Books read, March 2019

After February’s enormous binge, I read much less in March.

The Adventure Zone: Here There Be Gerblins, Clint McElroy, Griffin McElroy, Justin McElroy, Travis McElroy, and Cory Pietsch. You pretty much can’t be a gamer these days without having at least heard of The Adventure Zone, but I have no good space in my life for listening to podcasts. An episode here and there, sure, but not hundreds of them. So friends recommended I try the graphic novels they’ve started putting out, which also have the benefit of condensing the story — I know from my days studying RPGs in grad school just how diffuse and wandering things can be during actual play. I wasn’t impressed by the first half of this volume, which felt more or less like a typical D&D adventuring party (all male, though one of them is gay) doing the adventuring thing and failing to take anything seriously. It picked up more in the second half, though, and got interesting right at the end, when the characters get introduced to what looks like the real plot. (And, encouragingly, the improvement in the story coincides with female characters showing up.) I’m definitely willing to give the second volume a shot, as I understand the challenge of getting an episodic story moving properly in its first installment — especially one based on the hot mess that is most RPG narratives.

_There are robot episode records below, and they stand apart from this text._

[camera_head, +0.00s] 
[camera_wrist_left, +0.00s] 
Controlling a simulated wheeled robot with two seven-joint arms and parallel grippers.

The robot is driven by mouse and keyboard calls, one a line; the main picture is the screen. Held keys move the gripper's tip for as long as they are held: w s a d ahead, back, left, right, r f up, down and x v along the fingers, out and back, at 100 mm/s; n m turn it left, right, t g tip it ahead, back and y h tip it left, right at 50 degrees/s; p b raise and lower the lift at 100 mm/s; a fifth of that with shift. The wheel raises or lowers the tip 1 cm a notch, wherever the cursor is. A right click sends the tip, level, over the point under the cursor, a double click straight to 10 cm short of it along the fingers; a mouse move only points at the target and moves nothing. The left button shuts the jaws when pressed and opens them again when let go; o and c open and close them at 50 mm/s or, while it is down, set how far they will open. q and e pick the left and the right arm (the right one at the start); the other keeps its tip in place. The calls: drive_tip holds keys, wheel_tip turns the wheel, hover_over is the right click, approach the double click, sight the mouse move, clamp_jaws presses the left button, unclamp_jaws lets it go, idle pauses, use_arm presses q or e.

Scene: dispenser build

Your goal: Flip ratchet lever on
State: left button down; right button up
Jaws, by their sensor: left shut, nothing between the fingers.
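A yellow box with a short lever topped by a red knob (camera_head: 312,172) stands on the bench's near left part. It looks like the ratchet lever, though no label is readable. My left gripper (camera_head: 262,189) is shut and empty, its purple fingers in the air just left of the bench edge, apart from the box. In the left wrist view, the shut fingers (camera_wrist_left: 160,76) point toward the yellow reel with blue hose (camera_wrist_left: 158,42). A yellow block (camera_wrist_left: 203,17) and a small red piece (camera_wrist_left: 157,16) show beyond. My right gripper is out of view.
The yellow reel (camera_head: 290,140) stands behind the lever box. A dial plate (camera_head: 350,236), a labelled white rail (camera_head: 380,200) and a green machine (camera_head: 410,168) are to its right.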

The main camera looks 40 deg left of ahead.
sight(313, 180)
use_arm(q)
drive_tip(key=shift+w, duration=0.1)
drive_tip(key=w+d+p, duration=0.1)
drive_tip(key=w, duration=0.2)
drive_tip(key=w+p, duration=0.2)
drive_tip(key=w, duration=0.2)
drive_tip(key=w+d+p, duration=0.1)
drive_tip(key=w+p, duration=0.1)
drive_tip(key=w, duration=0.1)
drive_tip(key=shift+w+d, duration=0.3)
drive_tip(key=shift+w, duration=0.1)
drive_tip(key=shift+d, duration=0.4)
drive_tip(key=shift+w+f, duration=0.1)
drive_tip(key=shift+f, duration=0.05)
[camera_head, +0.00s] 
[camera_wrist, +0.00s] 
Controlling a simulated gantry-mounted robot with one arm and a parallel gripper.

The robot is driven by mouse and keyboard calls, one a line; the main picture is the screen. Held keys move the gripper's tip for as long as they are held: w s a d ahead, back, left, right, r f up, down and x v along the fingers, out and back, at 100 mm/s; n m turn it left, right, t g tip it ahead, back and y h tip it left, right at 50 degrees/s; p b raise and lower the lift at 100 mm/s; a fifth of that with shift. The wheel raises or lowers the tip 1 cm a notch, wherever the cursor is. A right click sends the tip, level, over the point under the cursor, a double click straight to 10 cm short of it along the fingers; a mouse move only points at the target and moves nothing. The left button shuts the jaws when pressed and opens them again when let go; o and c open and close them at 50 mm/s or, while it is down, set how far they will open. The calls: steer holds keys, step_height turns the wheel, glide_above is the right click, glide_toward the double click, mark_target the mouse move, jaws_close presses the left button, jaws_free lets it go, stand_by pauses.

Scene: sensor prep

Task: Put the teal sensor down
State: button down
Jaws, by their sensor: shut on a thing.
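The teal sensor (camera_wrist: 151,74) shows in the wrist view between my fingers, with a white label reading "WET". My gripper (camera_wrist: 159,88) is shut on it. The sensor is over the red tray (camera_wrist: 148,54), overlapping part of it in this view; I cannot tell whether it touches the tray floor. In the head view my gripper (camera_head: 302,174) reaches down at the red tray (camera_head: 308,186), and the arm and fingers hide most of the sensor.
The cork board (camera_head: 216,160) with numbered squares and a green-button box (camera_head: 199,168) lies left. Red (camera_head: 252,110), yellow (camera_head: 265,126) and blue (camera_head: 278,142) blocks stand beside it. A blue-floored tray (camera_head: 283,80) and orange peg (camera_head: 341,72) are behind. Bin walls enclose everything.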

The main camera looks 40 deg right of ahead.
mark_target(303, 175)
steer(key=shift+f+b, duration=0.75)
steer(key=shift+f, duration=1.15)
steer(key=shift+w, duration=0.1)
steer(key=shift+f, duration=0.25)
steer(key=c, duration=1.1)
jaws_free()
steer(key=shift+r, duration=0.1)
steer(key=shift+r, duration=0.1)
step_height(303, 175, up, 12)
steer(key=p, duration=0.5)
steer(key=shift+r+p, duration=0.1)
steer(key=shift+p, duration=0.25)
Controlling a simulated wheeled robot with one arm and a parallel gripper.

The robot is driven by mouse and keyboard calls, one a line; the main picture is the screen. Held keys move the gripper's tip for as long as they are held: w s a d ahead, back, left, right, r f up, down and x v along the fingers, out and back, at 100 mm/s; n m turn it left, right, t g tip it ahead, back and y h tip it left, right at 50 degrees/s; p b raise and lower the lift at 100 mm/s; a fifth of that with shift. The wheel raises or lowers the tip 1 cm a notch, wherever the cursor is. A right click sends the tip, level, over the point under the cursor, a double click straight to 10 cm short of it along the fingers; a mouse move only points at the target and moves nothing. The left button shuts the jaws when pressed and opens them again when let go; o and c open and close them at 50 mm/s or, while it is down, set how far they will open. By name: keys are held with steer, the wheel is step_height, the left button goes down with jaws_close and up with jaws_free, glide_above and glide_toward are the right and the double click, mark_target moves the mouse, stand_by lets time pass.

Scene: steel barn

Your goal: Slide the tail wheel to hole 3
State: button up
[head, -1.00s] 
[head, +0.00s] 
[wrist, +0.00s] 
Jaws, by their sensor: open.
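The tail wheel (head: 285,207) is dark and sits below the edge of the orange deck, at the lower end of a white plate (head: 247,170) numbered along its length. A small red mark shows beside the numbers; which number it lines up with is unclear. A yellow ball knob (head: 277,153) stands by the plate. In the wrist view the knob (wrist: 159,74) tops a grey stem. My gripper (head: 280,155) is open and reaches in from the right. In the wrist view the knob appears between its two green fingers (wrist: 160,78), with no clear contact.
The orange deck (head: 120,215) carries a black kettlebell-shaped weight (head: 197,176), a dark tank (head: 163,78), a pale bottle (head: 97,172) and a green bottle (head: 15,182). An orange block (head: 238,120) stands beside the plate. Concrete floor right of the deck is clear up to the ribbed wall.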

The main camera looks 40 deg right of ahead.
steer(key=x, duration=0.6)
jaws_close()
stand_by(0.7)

The Bird King, G. Willow Wilson. Read for review with the New York Journal of Books. I loved the setting of this one — at the tail end of the Reconquista, from the perspective of characters in the last Muslim state in Spain just as it falls to Ferdinand and Isabella — and the handling of religion, with multiple levels of piety from characters on both sides of that conflict and an antagonist who genuinely believes that it’s more compassionate to torture someone into converting than to let them burn in hell. The plot didn’t work as well for me, though. The central conceit of magical maps wound up being much less central than the cover copy led me to expect, and the whole business with the Bird King’s island felt to me like the kind of thing where either the elliptical approach is going to click for you and be amazing, or it’s going to fail to cohere much at all. For me it was the latter, especially when a threat reared up out of nowhere essentially saying “Remember me, from two hundred pages ago?” To which my answer was, “not really.” Not a bad book overall, but it didn’t hang together the way I was hoping.

Unraveling, Karen Lord. Also read for review with the New York Journal of Books. Speaking of things that are weird and elliptical . . . but in this case it worked for me. Several of the characters are not human (or at least mostly not) and don’t interact with time the way we do; much of the plot takes place in what amounts to a series of dreams or visions of what might happen. It’s a sequel to Redemption in Indigo, which I didn’t realize until after I was on a plane to Florida with Unraveling but not Redemption in Indigo in my bag; based on that, I can say that Unraveling works even without knowledge of the prior book, though it might read less weirdly with. And now I should go get Redemption in Indigo off my shelf, where it’s been sitting for far too long, waiting for me to read it.

A Cathedral of Myth and Bone: Stories, Kat Howard. Freebie book at ICFA, read on the plane home. As the title suggests, a large percentage of these stories riff off folklore in some fashion, and specifically off northern European folklore. The other running theme in them is Women Done Wrong By Men, which will probably speak deeply to some readers, but I am not one of them. The stories that wandered in a more New Weird/surrealist direction often didn’t click for me, but on the other hand I really enjoyed “Once, Future” (novelette at least, quite possibly novella-length), with a group of college students whose class assignment causes them to begin incarnating Arthurian legend, and also “The Calendar of Saints,” set in an alternate history where figures like Galileo are saints of the church, and following a female duelist who winds up at the center of a challenge to the holy Laws of Science.